* _Your task_: Please find all lines in the data that hold the string "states" and copy them.

Some records
• • • • • • •
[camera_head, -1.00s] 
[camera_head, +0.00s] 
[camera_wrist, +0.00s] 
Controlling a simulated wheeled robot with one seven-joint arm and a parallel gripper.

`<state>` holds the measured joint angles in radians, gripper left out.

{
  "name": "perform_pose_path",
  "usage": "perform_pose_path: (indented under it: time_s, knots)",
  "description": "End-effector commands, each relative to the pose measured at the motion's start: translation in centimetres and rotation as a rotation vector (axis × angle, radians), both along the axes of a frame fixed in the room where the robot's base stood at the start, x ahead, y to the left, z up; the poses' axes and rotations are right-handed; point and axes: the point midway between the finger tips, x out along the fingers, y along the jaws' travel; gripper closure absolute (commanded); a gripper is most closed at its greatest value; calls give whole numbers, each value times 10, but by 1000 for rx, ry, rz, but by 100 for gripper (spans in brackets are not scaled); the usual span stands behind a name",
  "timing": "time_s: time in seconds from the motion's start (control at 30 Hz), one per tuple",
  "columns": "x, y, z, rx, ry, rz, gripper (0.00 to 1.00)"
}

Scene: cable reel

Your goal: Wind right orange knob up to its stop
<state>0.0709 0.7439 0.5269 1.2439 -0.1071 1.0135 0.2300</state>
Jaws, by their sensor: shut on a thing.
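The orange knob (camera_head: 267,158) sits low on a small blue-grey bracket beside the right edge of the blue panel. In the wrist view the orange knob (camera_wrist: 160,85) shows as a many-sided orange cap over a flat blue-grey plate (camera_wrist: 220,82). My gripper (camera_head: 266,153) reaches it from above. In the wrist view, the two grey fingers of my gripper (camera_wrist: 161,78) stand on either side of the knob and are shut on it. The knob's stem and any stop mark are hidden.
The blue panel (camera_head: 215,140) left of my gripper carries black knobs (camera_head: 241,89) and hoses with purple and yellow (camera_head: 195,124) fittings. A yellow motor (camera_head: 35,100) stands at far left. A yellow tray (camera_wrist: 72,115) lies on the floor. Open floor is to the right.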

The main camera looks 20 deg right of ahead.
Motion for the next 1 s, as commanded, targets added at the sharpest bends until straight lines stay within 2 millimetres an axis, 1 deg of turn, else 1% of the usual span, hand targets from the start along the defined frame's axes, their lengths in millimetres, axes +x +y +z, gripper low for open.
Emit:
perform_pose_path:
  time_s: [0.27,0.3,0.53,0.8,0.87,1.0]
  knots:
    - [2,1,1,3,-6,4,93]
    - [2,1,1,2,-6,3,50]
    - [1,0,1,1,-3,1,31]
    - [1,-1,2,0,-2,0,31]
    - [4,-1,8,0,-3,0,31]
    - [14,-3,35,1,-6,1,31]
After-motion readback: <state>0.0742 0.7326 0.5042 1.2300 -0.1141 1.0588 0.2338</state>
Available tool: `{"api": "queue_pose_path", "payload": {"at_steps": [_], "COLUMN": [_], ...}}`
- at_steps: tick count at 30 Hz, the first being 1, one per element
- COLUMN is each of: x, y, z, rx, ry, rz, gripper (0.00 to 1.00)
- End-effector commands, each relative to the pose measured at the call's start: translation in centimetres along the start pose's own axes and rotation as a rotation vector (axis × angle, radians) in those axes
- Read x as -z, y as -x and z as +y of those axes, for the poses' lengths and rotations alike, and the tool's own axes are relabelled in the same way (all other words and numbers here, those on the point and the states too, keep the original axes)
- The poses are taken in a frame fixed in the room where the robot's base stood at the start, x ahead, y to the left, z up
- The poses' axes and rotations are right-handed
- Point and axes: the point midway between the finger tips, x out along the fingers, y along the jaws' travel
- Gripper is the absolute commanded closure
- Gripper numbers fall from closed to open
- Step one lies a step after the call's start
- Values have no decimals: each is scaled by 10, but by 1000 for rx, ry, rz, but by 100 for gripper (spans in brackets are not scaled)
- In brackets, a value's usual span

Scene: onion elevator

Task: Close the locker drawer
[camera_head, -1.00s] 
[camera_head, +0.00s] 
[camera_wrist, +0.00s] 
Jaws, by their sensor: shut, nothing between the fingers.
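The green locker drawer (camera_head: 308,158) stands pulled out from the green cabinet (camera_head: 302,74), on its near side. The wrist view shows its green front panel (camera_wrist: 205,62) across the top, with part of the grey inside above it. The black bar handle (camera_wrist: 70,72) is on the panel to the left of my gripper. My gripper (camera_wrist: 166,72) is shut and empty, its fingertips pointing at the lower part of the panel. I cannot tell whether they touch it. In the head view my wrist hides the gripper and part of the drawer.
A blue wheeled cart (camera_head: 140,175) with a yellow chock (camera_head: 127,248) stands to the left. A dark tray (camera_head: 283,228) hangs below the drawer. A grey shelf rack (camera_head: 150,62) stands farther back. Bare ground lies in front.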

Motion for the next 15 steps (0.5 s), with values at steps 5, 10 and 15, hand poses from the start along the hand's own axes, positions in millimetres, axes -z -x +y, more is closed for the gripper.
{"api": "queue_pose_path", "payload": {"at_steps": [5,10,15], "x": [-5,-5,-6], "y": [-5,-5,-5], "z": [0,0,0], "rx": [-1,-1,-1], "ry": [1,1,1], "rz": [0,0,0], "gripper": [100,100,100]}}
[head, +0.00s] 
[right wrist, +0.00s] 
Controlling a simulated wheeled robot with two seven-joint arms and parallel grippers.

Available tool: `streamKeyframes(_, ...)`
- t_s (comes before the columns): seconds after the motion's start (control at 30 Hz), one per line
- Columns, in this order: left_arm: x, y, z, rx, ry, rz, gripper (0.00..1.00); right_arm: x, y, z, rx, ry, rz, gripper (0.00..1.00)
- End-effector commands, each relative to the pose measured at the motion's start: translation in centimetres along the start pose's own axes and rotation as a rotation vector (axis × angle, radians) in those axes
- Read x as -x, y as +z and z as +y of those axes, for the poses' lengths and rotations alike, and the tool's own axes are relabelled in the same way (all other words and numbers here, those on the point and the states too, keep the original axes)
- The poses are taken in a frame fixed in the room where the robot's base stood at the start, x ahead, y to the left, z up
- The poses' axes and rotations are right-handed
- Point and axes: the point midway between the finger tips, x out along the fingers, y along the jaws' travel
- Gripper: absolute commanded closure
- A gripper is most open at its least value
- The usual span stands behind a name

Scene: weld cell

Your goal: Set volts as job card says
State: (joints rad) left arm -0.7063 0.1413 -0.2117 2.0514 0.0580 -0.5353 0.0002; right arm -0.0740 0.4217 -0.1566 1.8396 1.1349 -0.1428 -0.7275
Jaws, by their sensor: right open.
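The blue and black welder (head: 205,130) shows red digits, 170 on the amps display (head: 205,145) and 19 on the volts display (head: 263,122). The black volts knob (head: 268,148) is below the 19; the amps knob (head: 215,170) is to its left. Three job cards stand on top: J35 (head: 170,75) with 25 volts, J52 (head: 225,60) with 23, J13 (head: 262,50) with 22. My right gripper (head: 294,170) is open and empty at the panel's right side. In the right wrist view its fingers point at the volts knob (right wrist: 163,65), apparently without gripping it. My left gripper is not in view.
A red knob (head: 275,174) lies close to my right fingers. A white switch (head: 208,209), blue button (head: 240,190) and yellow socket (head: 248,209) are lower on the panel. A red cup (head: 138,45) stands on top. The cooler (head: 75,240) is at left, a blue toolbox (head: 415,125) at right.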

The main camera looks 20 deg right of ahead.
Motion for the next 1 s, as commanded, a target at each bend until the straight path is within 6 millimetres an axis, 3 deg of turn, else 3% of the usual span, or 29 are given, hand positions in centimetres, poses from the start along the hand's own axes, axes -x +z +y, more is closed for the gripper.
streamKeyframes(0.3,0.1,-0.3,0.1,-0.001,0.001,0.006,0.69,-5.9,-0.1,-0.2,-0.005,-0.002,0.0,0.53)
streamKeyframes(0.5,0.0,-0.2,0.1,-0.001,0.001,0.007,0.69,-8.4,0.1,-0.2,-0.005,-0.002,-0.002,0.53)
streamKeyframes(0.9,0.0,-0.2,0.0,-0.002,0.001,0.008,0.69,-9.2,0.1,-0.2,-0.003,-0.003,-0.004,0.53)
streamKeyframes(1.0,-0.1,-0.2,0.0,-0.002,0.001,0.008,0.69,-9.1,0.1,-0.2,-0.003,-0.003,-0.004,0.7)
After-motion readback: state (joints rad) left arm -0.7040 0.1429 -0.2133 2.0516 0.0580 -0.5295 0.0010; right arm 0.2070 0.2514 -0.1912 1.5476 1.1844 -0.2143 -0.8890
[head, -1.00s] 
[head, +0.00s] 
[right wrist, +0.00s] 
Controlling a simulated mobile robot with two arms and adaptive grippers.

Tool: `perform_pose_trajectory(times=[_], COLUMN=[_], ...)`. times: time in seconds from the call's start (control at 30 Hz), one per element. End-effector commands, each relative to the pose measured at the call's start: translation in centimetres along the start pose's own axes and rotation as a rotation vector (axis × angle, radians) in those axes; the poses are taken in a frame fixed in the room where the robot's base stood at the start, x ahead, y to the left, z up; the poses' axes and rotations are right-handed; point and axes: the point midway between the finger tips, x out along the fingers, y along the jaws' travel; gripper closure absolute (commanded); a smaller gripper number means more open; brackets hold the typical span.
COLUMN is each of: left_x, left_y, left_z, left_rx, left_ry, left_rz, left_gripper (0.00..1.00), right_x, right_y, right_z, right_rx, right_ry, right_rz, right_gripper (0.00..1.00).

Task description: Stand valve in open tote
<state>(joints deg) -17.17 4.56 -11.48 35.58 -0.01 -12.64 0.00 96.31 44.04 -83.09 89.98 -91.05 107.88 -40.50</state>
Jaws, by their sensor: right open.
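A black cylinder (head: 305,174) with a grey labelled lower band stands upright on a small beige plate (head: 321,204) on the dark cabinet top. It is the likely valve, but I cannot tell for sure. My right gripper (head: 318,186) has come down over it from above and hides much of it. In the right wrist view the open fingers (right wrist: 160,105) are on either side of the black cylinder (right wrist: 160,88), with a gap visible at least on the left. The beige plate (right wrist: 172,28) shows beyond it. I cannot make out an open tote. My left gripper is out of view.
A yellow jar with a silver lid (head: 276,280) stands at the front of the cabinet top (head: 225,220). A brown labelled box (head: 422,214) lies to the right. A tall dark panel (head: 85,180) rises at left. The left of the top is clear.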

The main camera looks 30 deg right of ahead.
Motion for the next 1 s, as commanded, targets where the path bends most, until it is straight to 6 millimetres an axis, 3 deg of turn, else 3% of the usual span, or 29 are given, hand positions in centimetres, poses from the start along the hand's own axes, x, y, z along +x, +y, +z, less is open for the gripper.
• • • • • • •
* _Answer_:
- Read x as -z, y as -x and z as +y of those axes, for the poses' lengths and rotations alike, and the tool's own axes are relabelled in the same way (all other words and numbers here, those on the point and the states too, keep the original axes)
- Read x as -x, y as +z and z as +y of those axes, for the poses' lengths and rotations alike, and the tool's own axes are relabelled in the same way (all other words and numbers here, those on the point and the states too, keep the original axes)

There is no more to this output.